Nach der Zustimmung des Regierungspräsidiums Darmstadt zur Herstellung der Erschließungsanlage "Im Bienenfang" nach § 125 Abs. 2 BauGB vom 10. Januar 1986 auf der Grundlage des Urteils des Verwaltungsgerichts Wiesbaden und der grundbuchrechtlichen Eintragung der restlichen Straßenflächen als Eigentum der Beklagten im Oktober 1996 waren im letztgenannten Zeitpunkt alle Herstellungsmerkmale des § 13 der Erschließungsbeitragssatzung vom 28. November 1991 (EBS 1991) erfüllt. Die sachliche Beitragspflicht war damit entstanden. Der Ausbau der Straße ".....................l" erfolgte - nach Bereitstellung der entsprechenden Mittel im Haushalt - erst in den Jahren 2000/2001.

Mit dem Entstehen der sachlichen Erschließungsbeitragspflicht im Oktober 1996 trat gemäß § 4 Abs. 1 Nr. 4b des Hessischen Gesetzes über Kommunale Abgaben - HessKAG - in Verbindung mit §§ 169 Abs. 2, 170 Abs. 1 Abgabenordnung - AO - nach Ablauf von vier Jahren seit Ende des Kalenderjahres, in dem die Beitragsforderung entstanden war, auch die Festsetzungsverjährung ein.

Da nach allem der Antrag des Klägers wegen des Zulassungsgrundes der ernstlichen Zweifel an der Richtigkeit des Urteils (§ 124 Abs. 2 Nr. 1 VwGO zur Zulassung der Berufung führt, bedarf es keiner Ausführungen zu den im Begründungsschriftsatz vom 13. Mai 2005 geltend gemachten weiteren Zulassungsgründen.

Die Kostenentscheidung für das Zulassungsverfahren folgt der Entscheidung im Berufungsverfahren.

Dieser Beschluss ist unanfechtbar (§ 152 Abs. 1 VwGO).

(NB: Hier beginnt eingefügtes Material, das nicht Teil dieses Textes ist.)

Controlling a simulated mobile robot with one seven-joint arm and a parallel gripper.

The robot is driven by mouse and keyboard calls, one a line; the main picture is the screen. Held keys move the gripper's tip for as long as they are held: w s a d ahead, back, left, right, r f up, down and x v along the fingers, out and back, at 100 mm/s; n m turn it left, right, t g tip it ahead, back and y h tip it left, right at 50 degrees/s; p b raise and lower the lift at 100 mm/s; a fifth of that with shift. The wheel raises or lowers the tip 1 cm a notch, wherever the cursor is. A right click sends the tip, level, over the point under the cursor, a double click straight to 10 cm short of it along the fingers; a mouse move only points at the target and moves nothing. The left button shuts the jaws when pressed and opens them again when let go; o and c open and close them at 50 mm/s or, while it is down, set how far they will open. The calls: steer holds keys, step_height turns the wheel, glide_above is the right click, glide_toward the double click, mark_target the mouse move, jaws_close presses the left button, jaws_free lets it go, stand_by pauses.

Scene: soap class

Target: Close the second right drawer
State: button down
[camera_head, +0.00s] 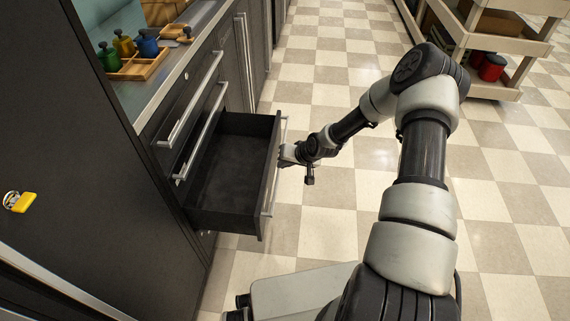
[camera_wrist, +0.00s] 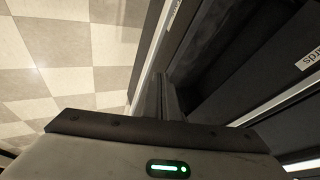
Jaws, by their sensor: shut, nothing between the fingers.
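A dark drawer (camera_head: 231,170) stands pulled out from the cabinet in the head view, and its inside looks empty. It has a long silver bar handle (camera_head: 269,190) on its front. Two more drawer fronts with bar handles (camera_head: 192,100) sit above it, and both look shut. My gripper (camera_head: 285,156) is shut and empty at the outer face of the open drawer, close by the handle. I cannot tell whether it touches. In the wrist view the shut fingers (camera_wrist: 166,92) point along the drawer's front edge, with the dark drawer inside (camera_wrist: 215,50) to the right.
A wooden tray (camera_head: 138,66) with green, yellow and blue bottles stands on the counter. A shelf cart (camera_head: 480,40) with red jars (camera_head: 492,67) stands at the upper right. The checkered floor (camera_head: 330,215) beside the drawer is clear except for my arm and base.

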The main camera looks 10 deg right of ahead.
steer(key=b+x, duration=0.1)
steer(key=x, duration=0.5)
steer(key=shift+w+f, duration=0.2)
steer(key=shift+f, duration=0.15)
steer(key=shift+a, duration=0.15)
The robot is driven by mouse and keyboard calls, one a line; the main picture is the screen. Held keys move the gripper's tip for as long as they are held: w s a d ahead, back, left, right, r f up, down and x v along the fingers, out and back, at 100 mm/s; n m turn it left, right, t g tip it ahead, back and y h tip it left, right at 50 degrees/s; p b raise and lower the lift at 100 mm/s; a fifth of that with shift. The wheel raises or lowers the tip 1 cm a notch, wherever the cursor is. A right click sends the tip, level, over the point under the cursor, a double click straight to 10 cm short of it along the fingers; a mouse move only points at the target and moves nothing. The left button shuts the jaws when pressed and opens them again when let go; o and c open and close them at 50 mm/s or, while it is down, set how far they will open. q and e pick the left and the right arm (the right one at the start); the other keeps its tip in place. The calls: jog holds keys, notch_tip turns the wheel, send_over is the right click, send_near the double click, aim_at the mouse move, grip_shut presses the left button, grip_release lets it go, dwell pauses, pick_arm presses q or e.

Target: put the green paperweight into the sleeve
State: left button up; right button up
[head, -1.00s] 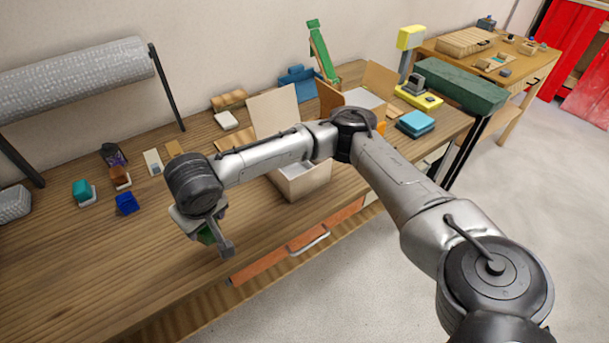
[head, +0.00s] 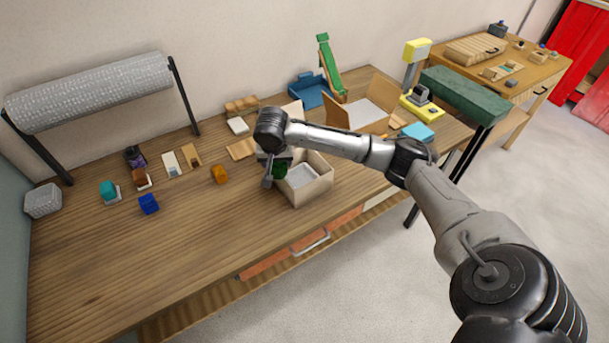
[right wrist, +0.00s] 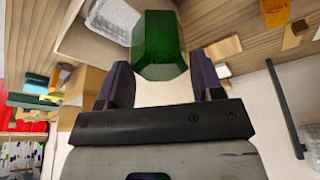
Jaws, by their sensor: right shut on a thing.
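The green paperweight (head: 280,170) is a dark green glass block. My right gripper (head: 272,174) is shut on it and holds it at the left wall of an open carton (head: 313,189). In the right wrist view the paperweight (right wrist: 160,38) juts out between the two dark fingers (right wrist: 162,76). A pale, bubbly-looking piece (right wrist: 116,20) lies inside the carton in that view, beside the paperweight; it may be the sleeve. In the head view a whitish patch (head: 301,175) shows inside the carton. I cannot tell whether the paperweight touches the carton. My left gripper is not in view.
An amber block (head: 219,174), a blue block (head: 149,204) and a teal block (head: 108,189) stand to the left. A bubble-wrap roll (head: 95,92) hangs at the back. A larger open box (head: 372,117) stands behind right. The front left of the bench is clear.

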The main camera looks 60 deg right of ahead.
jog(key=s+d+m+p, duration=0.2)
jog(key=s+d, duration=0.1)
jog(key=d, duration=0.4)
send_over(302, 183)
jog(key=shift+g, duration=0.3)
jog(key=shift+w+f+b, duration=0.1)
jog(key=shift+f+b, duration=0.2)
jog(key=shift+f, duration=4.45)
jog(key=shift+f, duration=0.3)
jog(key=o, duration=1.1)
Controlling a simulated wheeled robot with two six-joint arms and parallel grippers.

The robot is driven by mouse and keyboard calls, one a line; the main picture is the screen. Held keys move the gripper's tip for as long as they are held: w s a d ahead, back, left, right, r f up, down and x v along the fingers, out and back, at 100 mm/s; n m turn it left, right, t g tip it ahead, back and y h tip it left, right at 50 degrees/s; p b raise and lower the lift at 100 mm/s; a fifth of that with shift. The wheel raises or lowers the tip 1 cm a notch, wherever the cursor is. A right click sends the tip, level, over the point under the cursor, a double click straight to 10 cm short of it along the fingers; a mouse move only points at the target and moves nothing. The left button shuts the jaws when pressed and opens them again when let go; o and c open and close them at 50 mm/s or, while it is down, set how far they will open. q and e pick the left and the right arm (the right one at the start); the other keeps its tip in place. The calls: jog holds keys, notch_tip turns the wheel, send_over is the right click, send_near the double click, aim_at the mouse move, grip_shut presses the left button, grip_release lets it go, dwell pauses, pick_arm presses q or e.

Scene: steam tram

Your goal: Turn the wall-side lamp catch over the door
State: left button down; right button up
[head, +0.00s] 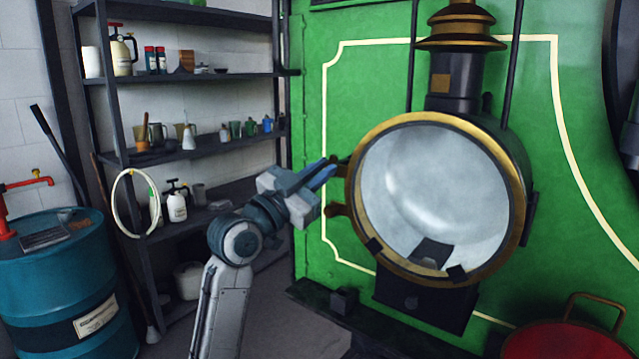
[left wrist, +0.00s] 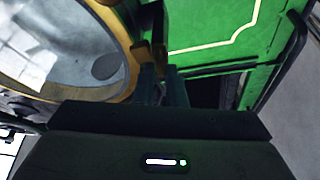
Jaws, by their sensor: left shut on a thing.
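The big round lamp (head: 435,200) has a brass rim and a pale glass door, and it hangs on the green tram front. At the left edge of its rim a small dark catch (head: 342,160) sticks out, partly hidden by my fingers. My left gripper (head: 330,167) is shut on this catch, reaching in from the left. A second brown lug (head: 337,210) sits lower on the same side. In the left wrist view my fingers (left wrist: 164,85) meet the rim's edge, beside a brown lug (left wrist: 140,52). My right gripper is out of view.
A dark shelf rack (head: 190,77) with bottles and cups stands at the left. A blue drum (head: 60,290) with a red pump stands in front of it. A red vessel (head: 565,343) with a handle is at the lower right. A dark ledge runs below the lamp.

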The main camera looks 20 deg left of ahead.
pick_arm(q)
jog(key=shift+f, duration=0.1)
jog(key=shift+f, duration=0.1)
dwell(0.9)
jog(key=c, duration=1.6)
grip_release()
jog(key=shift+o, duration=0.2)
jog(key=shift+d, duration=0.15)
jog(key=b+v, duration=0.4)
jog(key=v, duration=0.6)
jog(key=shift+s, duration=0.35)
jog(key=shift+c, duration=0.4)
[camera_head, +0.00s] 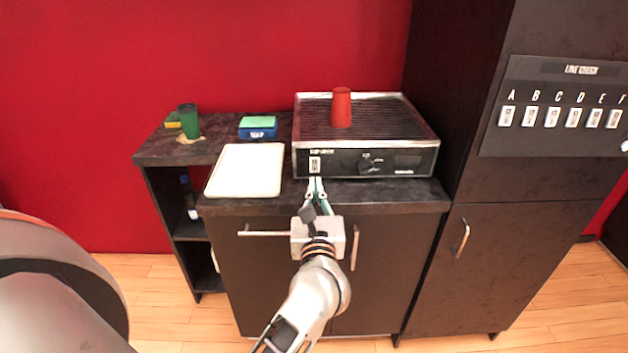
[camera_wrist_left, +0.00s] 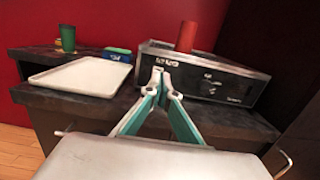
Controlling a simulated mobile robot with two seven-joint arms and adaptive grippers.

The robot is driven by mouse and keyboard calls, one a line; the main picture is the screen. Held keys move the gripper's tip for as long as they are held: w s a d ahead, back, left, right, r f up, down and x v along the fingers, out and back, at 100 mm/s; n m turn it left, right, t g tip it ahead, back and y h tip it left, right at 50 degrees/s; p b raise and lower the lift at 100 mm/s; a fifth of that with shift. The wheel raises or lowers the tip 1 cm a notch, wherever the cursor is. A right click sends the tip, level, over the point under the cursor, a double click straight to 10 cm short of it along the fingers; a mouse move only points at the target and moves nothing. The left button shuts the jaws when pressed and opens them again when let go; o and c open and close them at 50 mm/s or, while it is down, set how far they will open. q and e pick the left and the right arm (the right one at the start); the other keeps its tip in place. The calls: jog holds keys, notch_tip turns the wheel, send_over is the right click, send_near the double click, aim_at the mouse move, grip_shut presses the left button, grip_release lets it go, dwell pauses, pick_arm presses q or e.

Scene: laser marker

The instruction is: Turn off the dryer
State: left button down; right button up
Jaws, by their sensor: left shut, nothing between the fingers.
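The dryer (camera_head: 415,165) is a low dark box with a ribbed metal top, standing on the black counter. Its front has a white rocker switch (camera_head: 315,164) at the left, a dark round knob (camera_head: 366,166) and a dark display. The dryer also shows in the left wrist view (camera_wrist_left: 235,88). My left gripper (camera_head: 316,182) is shut and empty, its fingertips just below and in front of the switch. In the left wrist view its fingertips (camera_wrist_left: 161,75) partly cover the switch area, so I cannot tell whether they touch it. My right gripper is not in view.
A red cup (camera_head: 341,108) stands on the dryer. A white tray (camera_head: 246,170) lies left of it. A green cup (camera_head: 188,121) and a blue-green sponge box (camera_head: 257,127) stand behind. A switch panel (camera_head: 560,108) is on the tall cabinet at right.

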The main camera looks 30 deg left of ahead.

Es wird darauf hingewiesen, dass die Berufung innerhalb eines Monats nach Zustellung dieses Beschlusses zu begründen ist. Die Begründung ist beim Hessischen Verwaltungsgerichtshof einzureichen. Die Begründungsfrist kann auf einen vor ihrem Ablauf gestellten Antrag vom Vorsitzenden verlängert werden. Die Begründung muss einen bestimmten Antrag enthalten sowie die im Einzelnen anzuführenden Gründe der Anfechtung (Berufungsgründe). Mangelt es an einem dieser Erfordernisse, so ist die Berufung unzulässig.